La grammaire, un savoir « véritablement subversif » ?
Et pourtant, que l’on en tienne pour la modernité ou pour la tradition, le résultat est que l’enseignement du français à l’école est en crise. Une crise qui ne date pas d’hier mais qui, sous le poids de modifications techniques, sociales et culturelles qui ont marqué la France au cours de ces vingt dernières années, y compris le phénomène des travailleurs immigrés pour la plupart francophones, s’est énormément aggravée entre les années 2000 et 2006.
Pas même la mise en oeuvre des programmes du primaire, rénovés en 2002 (les nouveaux programmes) n’a abouti à la moindre significative mutation. Bien plus, il est à noter qu’à l école primaire, à côté d’un enseignement officiel effectué par les enseignants, on pratique un enseignement parallèle, mené par les parents insatisfaits de certaines méthodes ultramodernes.
La Réforme, en fait, impose une autre approche de la langue 2 où les termes de grammaire et d orthographe disparaissent pour faire place à une seule expression : observation réfléchie de la langue française. Les enseignants sont invités à abandonner un apprentissage systématique des règles grammaticales et d’orthographe (réduction de l’apprentissage de la grammaire à une heure et demie par semaine) pour se concentrer sur la lecture et l’écriture, permettant un travail de formalisation plus riche de sens.
A côté du français standard, trouvent droit de cité aussi dans les programmes les langues régionales, expression de cultures désormais perdues pour le grand public mais qui reviennent, récupérées grâce à un lent mais efficace travail de réanimation. Précieuse activité de revalorisation des civilisations régionales mais qui, de facto, favorise une certaine relativisation du français langue nationale.
Les programmes du collège introduisent ensuite des pratiques pédagogiques transversales aux disciplines, et l’étude de la grammaire de texte. Une impasse qui jette les collégiens dans une sorte d’égarement, d’autant plus que de nouvelles théories linguistiques entrent de plain-pied dans l’enseignement des langues.
Il en ressort que
: -les apprentissages sont tronqués en absence de toute rigueur
- l’analyse logique disparaît des démarches didactiques
- beaucoup de jeunes ont du mal à répérer les champs lexicaux, ne connaissant pas les notions de cohérence et de cohésion textuelles
- dans une situation énonciative ils sont incapables à suivre la progression d’un fait ciblé, ignorant entre autres les connecteurs temporels.

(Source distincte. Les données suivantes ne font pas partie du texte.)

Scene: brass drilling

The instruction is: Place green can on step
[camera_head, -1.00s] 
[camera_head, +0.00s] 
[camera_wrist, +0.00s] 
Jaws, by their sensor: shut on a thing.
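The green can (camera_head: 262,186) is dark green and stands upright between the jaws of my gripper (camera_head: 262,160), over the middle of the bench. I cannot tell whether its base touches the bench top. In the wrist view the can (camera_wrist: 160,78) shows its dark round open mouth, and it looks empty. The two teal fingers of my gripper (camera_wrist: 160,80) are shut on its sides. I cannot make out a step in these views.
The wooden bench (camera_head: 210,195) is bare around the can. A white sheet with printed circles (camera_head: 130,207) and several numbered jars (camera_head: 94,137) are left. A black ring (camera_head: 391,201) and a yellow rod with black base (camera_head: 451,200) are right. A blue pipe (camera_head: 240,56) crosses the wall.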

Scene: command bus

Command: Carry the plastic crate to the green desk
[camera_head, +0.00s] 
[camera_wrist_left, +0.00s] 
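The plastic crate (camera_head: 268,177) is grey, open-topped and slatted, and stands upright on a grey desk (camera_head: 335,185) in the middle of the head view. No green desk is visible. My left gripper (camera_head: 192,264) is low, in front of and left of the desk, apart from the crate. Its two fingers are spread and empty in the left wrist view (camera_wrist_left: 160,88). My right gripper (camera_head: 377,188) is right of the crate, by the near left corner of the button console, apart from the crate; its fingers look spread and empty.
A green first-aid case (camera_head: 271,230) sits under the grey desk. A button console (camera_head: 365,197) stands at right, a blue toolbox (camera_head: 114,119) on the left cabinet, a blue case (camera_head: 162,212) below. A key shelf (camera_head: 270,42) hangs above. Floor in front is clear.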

En un mot, l’échec scolaire devient un phénomène endémique, supporté par les résultats de l’enquête PISA (2003) peu satisfaisants et par le Rapport de la Commission Thélot sur l’avenir de l’École, qui confirme une baisse généralisée du niveau des acquis scolaires fondamentaux, et un évident déficit en termes d’organisation du système-école.
De la circulaire n°2004-168 à la Loi Fillon .

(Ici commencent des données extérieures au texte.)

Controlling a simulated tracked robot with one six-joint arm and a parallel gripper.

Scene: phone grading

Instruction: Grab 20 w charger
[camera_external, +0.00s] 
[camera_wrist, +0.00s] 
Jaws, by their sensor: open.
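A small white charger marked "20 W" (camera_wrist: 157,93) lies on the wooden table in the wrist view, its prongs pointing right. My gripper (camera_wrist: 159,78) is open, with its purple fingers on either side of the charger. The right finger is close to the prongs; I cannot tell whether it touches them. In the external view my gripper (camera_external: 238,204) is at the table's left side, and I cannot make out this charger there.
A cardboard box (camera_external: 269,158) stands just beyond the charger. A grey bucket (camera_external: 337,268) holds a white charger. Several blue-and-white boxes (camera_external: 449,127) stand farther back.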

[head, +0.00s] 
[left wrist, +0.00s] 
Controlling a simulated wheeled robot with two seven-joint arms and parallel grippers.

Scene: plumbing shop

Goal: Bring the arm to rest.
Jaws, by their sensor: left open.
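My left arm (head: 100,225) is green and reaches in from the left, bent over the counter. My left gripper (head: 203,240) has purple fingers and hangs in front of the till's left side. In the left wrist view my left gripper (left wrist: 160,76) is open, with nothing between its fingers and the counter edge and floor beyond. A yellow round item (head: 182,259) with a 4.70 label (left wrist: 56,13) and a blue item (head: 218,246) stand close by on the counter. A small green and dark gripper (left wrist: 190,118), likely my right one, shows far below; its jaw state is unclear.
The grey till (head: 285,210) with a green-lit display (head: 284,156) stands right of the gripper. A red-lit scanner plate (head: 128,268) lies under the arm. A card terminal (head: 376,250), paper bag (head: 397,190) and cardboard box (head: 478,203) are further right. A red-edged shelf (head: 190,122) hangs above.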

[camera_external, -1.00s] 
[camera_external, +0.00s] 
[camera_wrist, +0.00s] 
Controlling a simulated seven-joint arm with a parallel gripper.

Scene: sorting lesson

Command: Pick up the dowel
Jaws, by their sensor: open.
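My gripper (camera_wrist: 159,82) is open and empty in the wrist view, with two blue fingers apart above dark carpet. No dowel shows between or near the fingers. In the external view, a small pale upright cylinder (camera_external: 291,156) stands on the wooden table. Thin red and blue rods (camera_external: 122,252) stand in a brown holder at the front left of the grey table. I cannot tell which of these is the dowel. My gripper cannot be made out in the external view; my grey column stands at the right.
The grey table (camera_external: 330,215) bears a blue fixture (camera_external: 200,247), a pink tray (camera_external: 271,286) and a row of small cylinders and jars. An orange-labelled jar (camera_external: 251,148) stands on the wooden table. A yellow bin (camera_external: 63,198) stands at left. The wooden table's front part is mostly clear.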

La circulaire n°2004-168 du 20.09.2004 adoptée par l’ancien ministre de l’EN, M. François Fillon, est la première mesure en ordre chronologique qui ait insisté sur la nécessité, à l’école primaire, de maîtriser la langue française.Pour que tous les élèves, à la fin de la scolarité obligatoire (16 ans), soient en mesure de posséder des compétences lexicales, syntaxiques et d’organisation des textes, il est convaincu qu’il faut remettre au goût du jour tous les exercices qui demandent un effort personnel : la lecture, la dictée, la récitation et la rédaction. Il est nécessaire qu’on consacre plus de temps à l’étude de la langue et de son fonctionnement (grammaire, orthographe, vocabulaire). « La structuration progressive des apprentissages passe aussi par la recherche de mots que l’on fera regrouper autour d’un thème. L’étude des familles de mots est également à développer », écrit-il dans ladite circulaire du 20.09.2004. L’apprentissage de la langue doit pouvoir servir aux élèves pour l’acquisition « d’une culture et d’une pratique des textes suffisantes pour aborder un enseignement de littérature au collège » (Ibid.).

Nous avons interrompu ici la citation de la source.